Throughout the day, no single word was more all-pervasive than ‘content’. But where, five years ago, marketers agreed that Content is King, the recognition now is that Most Content is Crap. It’s unquestionably true, but maybe needed saying out loud for the B2B world to sit up and take notice.

When is content not crap? When it is highly relevant and informative, or deeply engaging? When is it great? When it’s both.

We need to acknowledge that both ‘highly informative’ and ‘highly engaging’ are goals that are hard to achieve. Both take sweat and time, and a bar set high.

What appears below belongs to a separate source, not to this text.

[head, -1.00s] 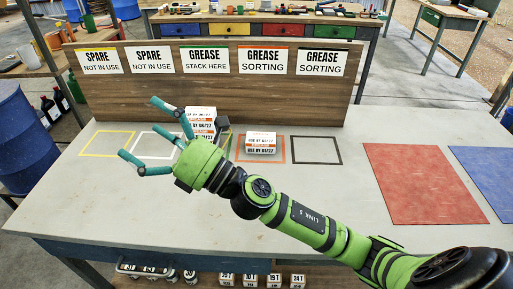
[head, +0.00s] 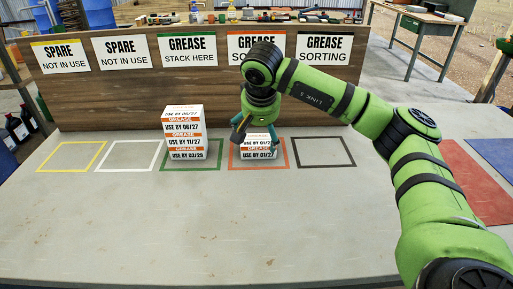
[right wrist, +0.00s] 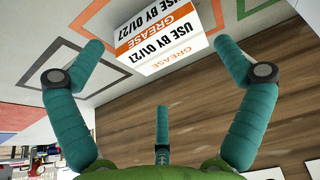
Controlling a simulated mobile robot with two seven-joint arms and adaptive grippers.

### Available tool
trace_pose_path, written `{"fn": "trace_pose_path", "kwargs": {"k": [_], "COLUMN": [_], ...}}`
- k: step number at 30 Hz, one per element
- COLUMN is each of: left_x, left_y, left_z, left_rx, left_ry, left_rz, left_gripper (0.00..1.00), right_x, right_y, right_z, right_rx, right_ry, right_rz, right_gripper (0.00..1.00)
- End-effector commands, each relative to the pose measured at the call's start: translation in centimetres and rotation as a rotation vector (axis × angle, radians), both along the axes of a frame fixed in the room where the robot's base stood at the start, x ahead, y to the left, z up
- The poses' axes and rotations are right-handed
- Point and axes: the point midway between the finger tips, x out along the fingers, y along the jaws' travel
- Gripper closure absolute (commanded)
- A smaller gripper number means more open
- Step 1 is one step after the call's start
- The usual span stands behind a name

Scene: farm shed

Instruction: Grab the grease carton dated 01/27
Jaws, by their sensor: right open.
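The grease carton marked USE BY 01/27 (head: 257,153) is white with an orange band and sits in the orange-red square. In the right wrist view the carton (right wrist: 157,35) shows between and beyond the spread fingers. My right gripper (head: 258,133) points down at the carton in the head view, its fingers partly in front of it. The right gripper (right wrist: 160,75) is open and holds nothing; I cannot tell whether any finger touches the carton. My left gripper is out of view.
The yellow square (head: 70,171), white square (head: 127,168) and black square (head: 324,165) are empty. A wooden board (head: 145,110) with signs stands behind them. Red (head: 465,195) and blue (head: 500,152) mats lie at the right. The table front is clear.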

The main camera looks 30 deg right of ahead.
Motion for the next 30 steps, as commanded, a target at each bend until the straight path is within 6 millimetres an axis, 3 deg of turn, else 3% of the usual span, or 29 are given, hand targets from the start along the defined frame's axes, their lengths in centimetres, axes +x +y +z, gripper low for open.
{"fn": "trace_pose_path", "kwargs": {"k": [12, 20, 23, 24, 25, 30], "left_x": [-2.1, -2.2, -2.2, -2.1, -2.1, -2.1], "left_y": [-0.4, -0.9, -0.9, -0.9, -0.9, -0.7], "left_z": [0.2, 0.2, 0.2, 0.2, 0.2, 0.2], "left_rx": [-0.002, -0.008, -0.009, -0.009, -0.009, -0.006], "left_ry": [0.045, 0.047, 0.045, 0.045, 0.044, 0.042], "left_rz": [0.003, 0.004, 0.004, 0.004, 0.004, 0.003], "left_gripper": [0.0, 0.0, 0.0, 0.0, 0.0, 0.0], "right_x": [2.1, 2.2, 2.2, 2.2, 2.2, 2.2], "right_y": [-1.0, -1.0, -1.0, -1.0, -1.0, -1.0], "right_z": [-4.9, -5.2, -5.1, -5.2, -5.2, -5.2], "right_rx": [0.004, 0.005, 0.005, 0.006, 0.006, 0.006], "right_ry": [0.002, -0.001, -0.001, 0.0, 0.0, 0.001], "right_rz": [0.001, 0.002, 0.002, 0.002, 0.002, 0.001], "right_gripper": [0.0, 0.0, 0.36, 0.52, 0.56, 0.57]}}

‘Produce some great content for us tomorrow please’ is a request we must educate our clients never to make, because we do them a serious disservice if we even try to respond to it.

People to people

Theme two might be categorised as ‘making it personal’. Whether it was called ‘insight’ or ‘personas’, speakers focused weightily on the idea that we should not think of ourselves as helping businesses sell to businesses, but as helping business people sell to business people.

Clearly then, we need to know who these people are, where they go and what they want, as people. That’s a big ask, especially as in the B2B world, there’s always a large and diverse group of people who need to be reached and influenced.

We sometimes expect our clients to have this knowledge. Perhaps they should have it, but they frequently don’t (even, at times, when they think they do). That means as an agency, we need to have tools to help them achieve this goal. Clients will be eternally grateful to us if we can tell them exactly who their customers really are.

Which brings us to journeys. Nothing separates B2B for B2C more dramatically than the length and complexity of the trail from first engagement to first sale, and from first sale to loyal customer.

Again, our clients should know their journeys, and they know they should know. We need to be able to map those journeys for them, for their sake and ours.

It’s easy to get the impression from all this that B2B marketing is becoming a science -  turning big data into key data into insights into journeys into iron-structured comms, measured, analysed and honed at every point.

The B2B world feels like a relentless quest for CONTROL – to know and manage everything.

A note of caution, then, and perhaps a reality check. We are at risk of concluding that with sufficiently insightful knowledge and kitten-filled content, we can rule the B2B world.

But brand still matters too

Even if our content doesn’t directly talk about brand, it should still come from it. Every brand still needs to stand for something, to have a point of view, to make its customers feel a certain way. And, indeed, to be able to do the vital task of enabling employees to know what sort of business they work for.

Because without brand, one business’s content will eventually be indistinguishable from another’s.

And while brand matters, so do ideas. Ideas are what bind all this content together, what launch and direct it, what make a brand a brand, not just a business.

Clients are excited when an agency is able to encapsulate their business for them because they’re too close to it to do it themselves.

And (hallelujah), the B2B Summit acknowledged this, if indirectly. Because one more clear and present theme emerged

Stories

Stories should be our secret weapon in B2B, and B2C too. By thinking narratively, we force ourselves to tell audiences things they want to hear and to connect with them in authentically engaging ways.

There is no better way to define a brand than with a story. And therein lies the key.